In general, debug systems are also not on people's radar when they start a new project. They are focused on the awesome new function they want to provide, and are not thinking much about how they will troubleshoot that function when it ships.

In the case where the undesired event is an outright crash, there's usually some form of post-mortem analysis. In Linux, for instance, applications generally write 'core' dumps. Windows applications can do the same thing (in the form of 'minidumps' -- and developers who need to support Windows software would be well advised to enable these.) Both of these are binary files that capture the state of the software at the moment of failure, allowing you to load them into a debugger and examine just about any part of the system that might interest you - a moment frozen in time.

But although core dumps are a great first line of defense, they are often not enough. For instance, you can see that your pointer is NULL, and you can see that you crashed trying to deference it, but you can't figure out WHY it became NULL. This is because you only have a snapshot of the exact instant that the NULL was dereferenced. Some people would just add a NULL check right there and claim success - those people should not lead software teams.
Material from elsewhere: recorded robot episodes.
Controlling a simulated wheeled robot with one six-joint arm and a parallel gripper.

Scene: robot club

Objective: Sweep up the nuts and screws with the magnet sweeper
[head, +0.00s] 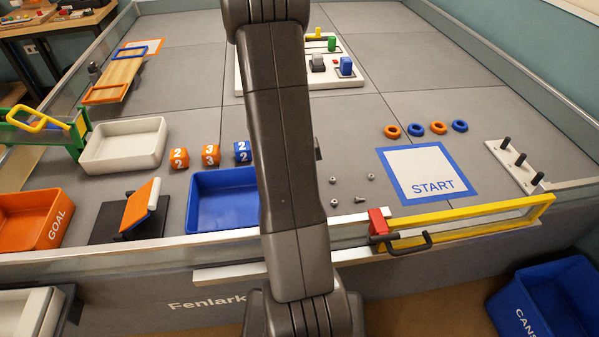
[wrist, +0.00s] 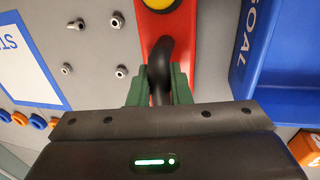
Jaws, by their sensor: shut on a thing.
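My gripper (wrist: 159,88) is shut on the dark handle (wrist: 161,60) of the magnet sweeper. The sweeper's red body (wrist: 186,75) with a yellow round part (wrist: 160,5) lies beyond the fingers in the wrist view. In the head view my arm hides both gripper and sweeper. Several small metal nuts and screws lie loose on the grey floor left of the sweeper: a nut (wrist: 120,71), another small piece (wrist: 67,69), a screw (wrist: 77,24) and one more (wrist: 117,20). In the head view they lie right of my arm, including a nut (head: 334,202) and a screw (head: 361,199).
A blue tray (wrist: 285,97) marked GOAL stands close right of the sweeper; it also shows left of my arm (head: 195,205). The START mat (head: 427,158) is right of the hardware. Numbered cubes (head: 211,155) stand behind the tray. A yellow-framed gate (head: 470,218) edges the front.

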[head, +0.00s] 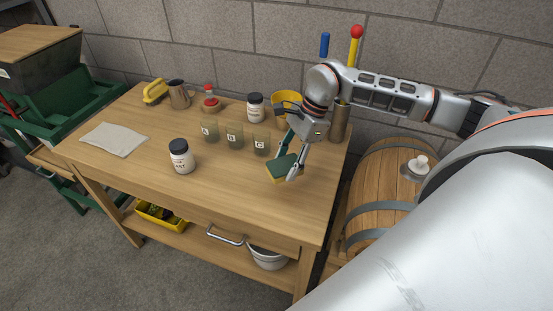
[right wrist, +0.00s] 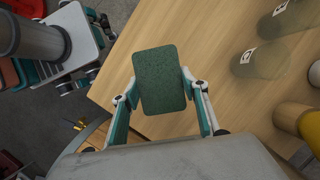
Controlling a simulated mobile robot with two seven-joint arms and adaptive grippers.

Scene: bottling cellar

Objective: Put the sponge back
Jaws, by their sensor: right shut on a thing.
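The sponge (head: 284,170), dark green on top with a yellow underside, is at the right part of the wooden table. My right gripper (head: 287,166) is shut on it, one finger on each side. In the right wrist view the sponge's green face (right wrist: 160,78) fills the space between the fingers. I cannot tell whether its underside touches the tabletop. A yellow pot (head: 286,99) stands behind it, partly hidden by my right arm. My left gripper is not in view.
Several labelled glasses, including one beside the sponge (head: 261,145), stand mid-table (head: 225,185). Dark-lidded jars (head: 181,158) (head: 255,107), a red-topped bottle (head: 210,100), a jug (head: 179,95) and a cloth (head: 114,139) are also there. The table's front right is clear.

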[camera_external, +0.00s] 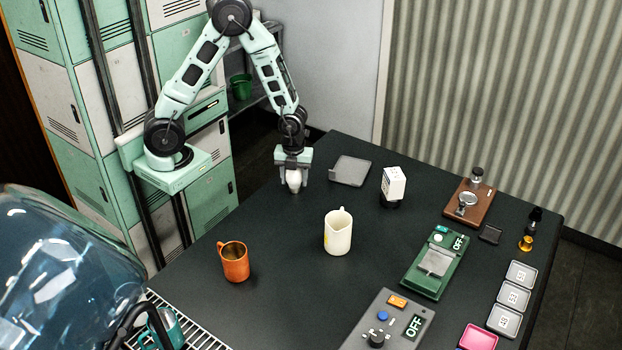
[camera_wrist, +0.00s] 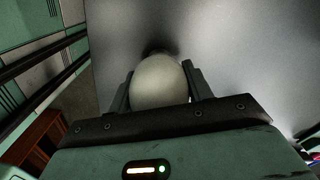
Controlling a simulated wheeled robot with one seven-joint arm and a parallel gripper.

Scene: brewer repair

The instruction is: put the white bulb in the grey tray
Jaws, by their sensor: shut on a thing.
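The white bulb (camera_external: 294,179) is between the fingers of my gripper (camera_external: 293,177) near the far left edge of the dark table. In the wrist view the bulb (camera_wrist: 160,82) fills the space between the two fingers of my gripper (camera_wrist: 160,88), which are shut on it. Its lower end is at or just above the table top; I cannot tell whether it touches. The grey tray (camera_external: 350,170) lies flat and looks empty on the table, a short way right of my gripper.
A white box-shaped item on a dark base (camera_external: 393,184) stands right of the tray. A cream pitcher (camera_external: 338,232) and a copper mug (camera_external: 234,262) stand nearer the camera. Green and grey devices (camera_external: 436,262) and small trays (camera_external: 513,297) fill the right side.

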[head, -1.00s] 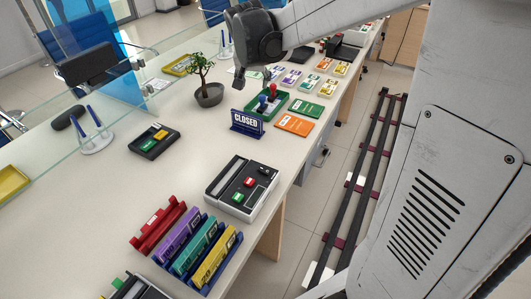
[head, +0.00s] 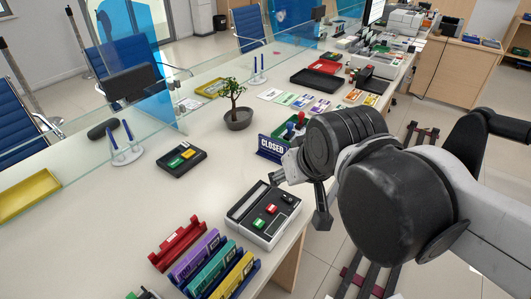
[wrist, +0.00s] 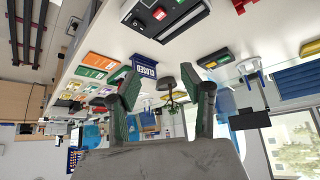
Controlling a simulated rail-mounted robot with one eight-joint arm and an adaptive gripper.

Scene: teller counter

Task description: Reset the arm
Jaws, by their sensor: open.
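My gripper (head: 298,196) is in the head view at the counter's front edge, beside the CLOSED sign and near the black-and-white button box. In the wrist view, which is upside down, its two green-grey fingers (wrist: 165,92) stand wide apart with nothing between them. It is open and empty. My bent arm covers part of the counter edge and the floor in the head view.
A glass screen (head: 165,100) runs along the far side.

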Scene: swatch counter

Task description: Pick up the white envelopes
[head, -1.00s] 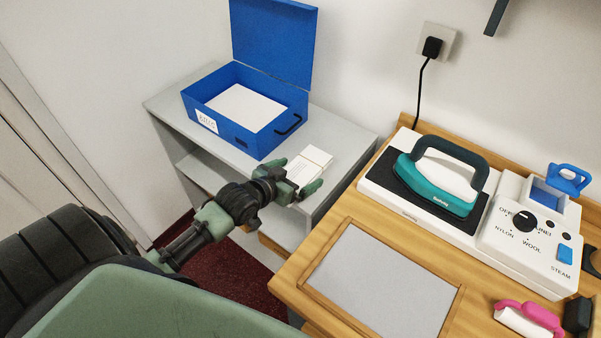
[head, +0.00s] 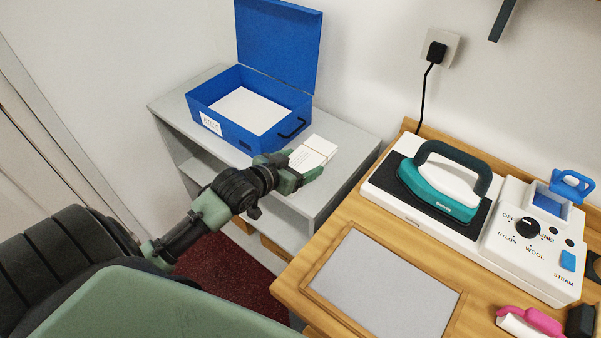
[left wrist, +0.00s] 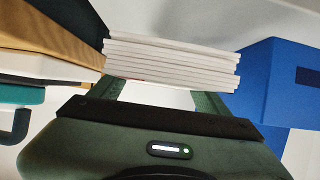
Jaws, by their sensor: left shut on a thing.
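The white envelopes (head: 314,151) form a small stack above the right end of the grey shelf, in the head view. My left gripper (head: 305,168) is shut on this stack, with one green finger on either side of it. In the left wrist view the stack (left wrist: 170,62) shows edge-on as several white layers between the fingers. I cannot tell whether the stack still touches the shelf top. My right gripper is not in view.
An open blue box (head: 219,128) with white paper inside stands on the grey shelf (head: 172,103), behind the envelopes. To the right, a wooden table (head: 384,228) holds a teal iron (head: 440,192) on its station, a grey pad (head: 385,283) and a pink-handled tool (head: 530,321).
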A text log is most application's next line of defense. There's a pretty common evolution of text logging in large applications. The first evolution is just a simple dump of lines of text into a log. To avoid stressing the system or filling the disk, log is kept to a minimum or even programmatically disabled except in special cases. As log lines are added, eventually someone gets a line of text in a spinloop, which fills the disk, so filtering for duplicate lines is added. Then the increasingly complex system needs more and more debug, some of which becomes very frequent and is needed but is not spinning, so we add throttling. Then the amount of debug available starts to become unwieldy, and so it is reorganized into classifications (such as severity levels, and possibly subsystems). Then the fact that debug needs to be manually turned on and recompiled starts to be a problem, so debug is made programmatically controllable. Now people are so used to having this great information that when a problem occurs at 2am, they want the log information. But it was off, as the system can't cope with logging everything all the time. So the writer is optimized and logs are on. Finally, although this step sometimes comes much earlier, someone gets tired of the disk getting filled up, and log rotation is added. At this point, you pretty much have a basic text logging system.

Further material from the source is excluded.